“We’ve spent the last year working tirelessly to bring these classic guitars back
New York, NY (PRWEB) November 29, 2012
D’Angelico Guitars announces a major expansion of its best-selling line of authorized reissues of iconic D’Angelico Guitar models during 2013. The effort will be supported by its “Reborn” marketing, promotional and artist relations campaign that is among the biggest in the guitar industry.
D’Angelico is among the most highly esteemed names in guitars. The brand was founded in 1932 by archtop luthier John D’Angelico, the spiritual descendent of a line of legendary Italian stringed instrument master builders that dates all the way back to Antonio Stradivari. From his workshop on New York’s Lower East Side, D’Angelico painstakingly created exquisite guitars that were embraced by leading artists (Chet Atkins, Johnny Mercer, many more). They are considered among the finest guitars ever made by human hands – the stringed equivalents of limited edition Ferrari automobiles.
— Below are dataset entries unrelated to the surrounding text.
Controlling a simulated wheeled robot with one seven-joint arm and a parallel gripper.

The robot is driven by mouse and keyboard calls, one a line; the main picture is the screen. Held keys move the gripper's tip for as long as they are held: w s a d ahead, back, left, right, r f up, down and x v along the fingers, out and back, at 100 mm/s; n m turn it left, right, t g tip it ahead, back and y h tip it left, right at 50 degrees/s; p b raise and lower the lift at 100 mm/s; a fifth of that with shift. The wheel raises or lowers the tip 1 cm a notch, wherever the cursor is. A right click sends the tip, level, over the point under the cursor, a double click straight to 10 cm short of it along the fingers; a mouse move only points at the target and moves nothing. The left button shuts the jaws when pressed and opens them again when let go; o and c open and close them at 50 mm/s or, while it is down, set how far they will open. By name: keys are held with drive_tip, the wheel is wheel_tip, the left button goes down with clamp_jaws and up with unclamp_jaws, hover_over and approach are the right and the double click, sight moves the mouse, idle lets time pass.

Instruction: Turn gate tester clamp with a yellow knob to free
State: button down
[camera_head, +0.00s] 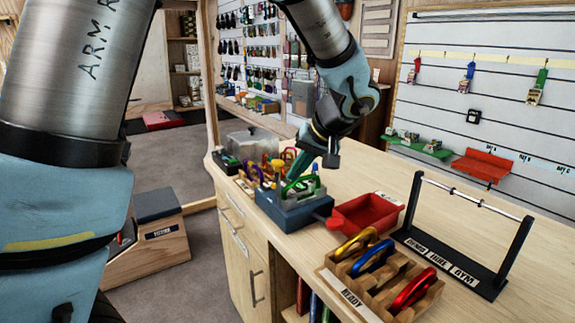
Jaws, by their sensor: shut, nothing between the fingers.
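The gate tester (290,213) is a blue-grey box on the wooden bench, near its left edge. A yellow knob (278,168) stands up at the clamp on its top. A green carabiner (303,185) sits on the tester beside the knob. My gripper (298,168) reaches down from the upper right, just right of the yellow knob and above the green carabiner. It looks shut and empty. Whether it touches the knob cannot be told from this angle. The clamp's markings are too small to read.
A red tray (366,214) is right of the tester. A wooden rack (380,283) marked READY holds yellow, blue and red carabiners in front. A black frame with a bar (462,235) stands at right. More coloured gear crowds behind the tester.

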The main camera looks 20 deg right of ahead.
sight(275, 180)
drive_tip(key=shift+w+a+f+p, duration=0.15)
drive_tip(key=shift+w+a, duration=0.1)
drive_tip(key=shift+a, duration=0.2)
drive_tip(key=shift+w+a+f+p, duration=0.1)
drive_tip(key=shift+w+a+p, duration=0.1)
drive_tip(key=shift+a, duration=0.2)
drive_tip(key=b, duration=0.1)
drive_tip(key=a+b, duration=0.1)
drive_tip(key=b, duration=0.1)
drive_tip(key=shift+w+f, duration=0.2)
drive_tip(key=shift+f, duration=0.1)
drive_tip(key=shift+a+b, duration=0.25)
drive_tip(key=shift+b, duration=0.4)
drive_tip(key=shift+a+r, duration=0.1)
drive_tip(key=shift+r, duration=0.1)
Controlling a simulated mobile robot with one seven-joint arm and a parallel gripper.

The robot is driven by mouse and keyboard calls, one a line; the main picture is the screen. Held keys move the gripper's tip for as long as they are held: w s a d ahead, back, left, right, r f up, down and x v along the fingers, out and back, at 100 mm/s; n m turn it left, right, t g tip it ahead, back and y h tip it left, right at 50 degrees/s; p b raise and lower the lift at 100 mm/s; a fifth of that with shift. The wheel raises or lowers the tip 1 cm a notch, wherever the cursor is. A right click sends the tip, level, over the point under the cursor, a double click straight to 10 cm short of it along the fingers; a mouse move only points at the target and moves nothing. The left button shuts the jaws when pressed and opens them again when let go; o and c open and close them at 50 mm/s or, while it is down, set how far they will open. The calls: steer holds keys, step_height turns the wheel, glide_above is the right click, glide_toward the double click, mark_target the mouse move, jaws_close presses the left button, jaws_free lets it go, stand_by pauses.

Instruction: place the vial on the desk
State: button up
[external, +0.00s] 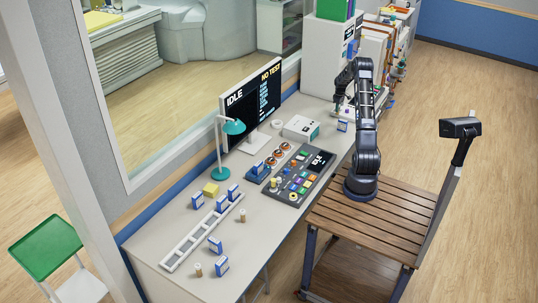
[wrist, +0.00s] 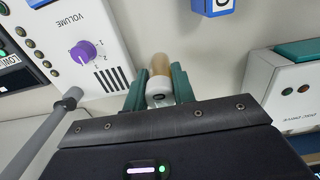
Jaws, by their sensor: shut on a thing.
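My gripper (external: 338,105) is over the far right end of the desk (external: 160,240). In the wrist view its green fingers (wrist: 159,92) are shut around a vial (wrist: 160,66) with an amber-brown body and a whitish end. The bare desk surface (wrist: 222,62) shows beyond the vial; I cannot tell how high above it the vial is. In the external view the held vial is too small to make out.
A box marked VOLUME with a purple knob (wrist: 87,52) is close on the left. A pale drive unit (wrist: 294,100) is on the right, and a blue-and-white block (wrist: 212,6) is ahead. A monitor (external: 250,100), teal lamp (external: 233,127) and control panel (external: 300,178) stand along the desk.

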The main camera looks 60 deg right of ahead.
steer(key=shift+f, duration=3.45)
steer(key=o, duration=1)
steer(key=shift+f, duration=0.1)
“We’ve spent the last year working tirelessly to bring these classic guitars back to life,” says Brenden Cohen, CEO of D’Angelico Guitars. “Now music lovers, guitar players and guitar collectors everywhere have the chance to experience the D’Angelico magic for a surprisingly accessible price.” The line includes a full range of handcrafted reissues of D’Angelico archtops, semi-hollows and solid bodies. All feature the spruce top, maple back, and stair-step pickguard and tailpiece that are quintessential D’Angelico design.
Making their debut at the industry-leading NAMM Show (Jan. 24 - Jan. 27, 2013) will be three new D’Angelico Standard Excel model reissues, including two single-cut guitars in Natural and Sunburst and a double-cut guitar in Cherry, White, Natural and Sunburst. Retail prices range from $1149 to $1419.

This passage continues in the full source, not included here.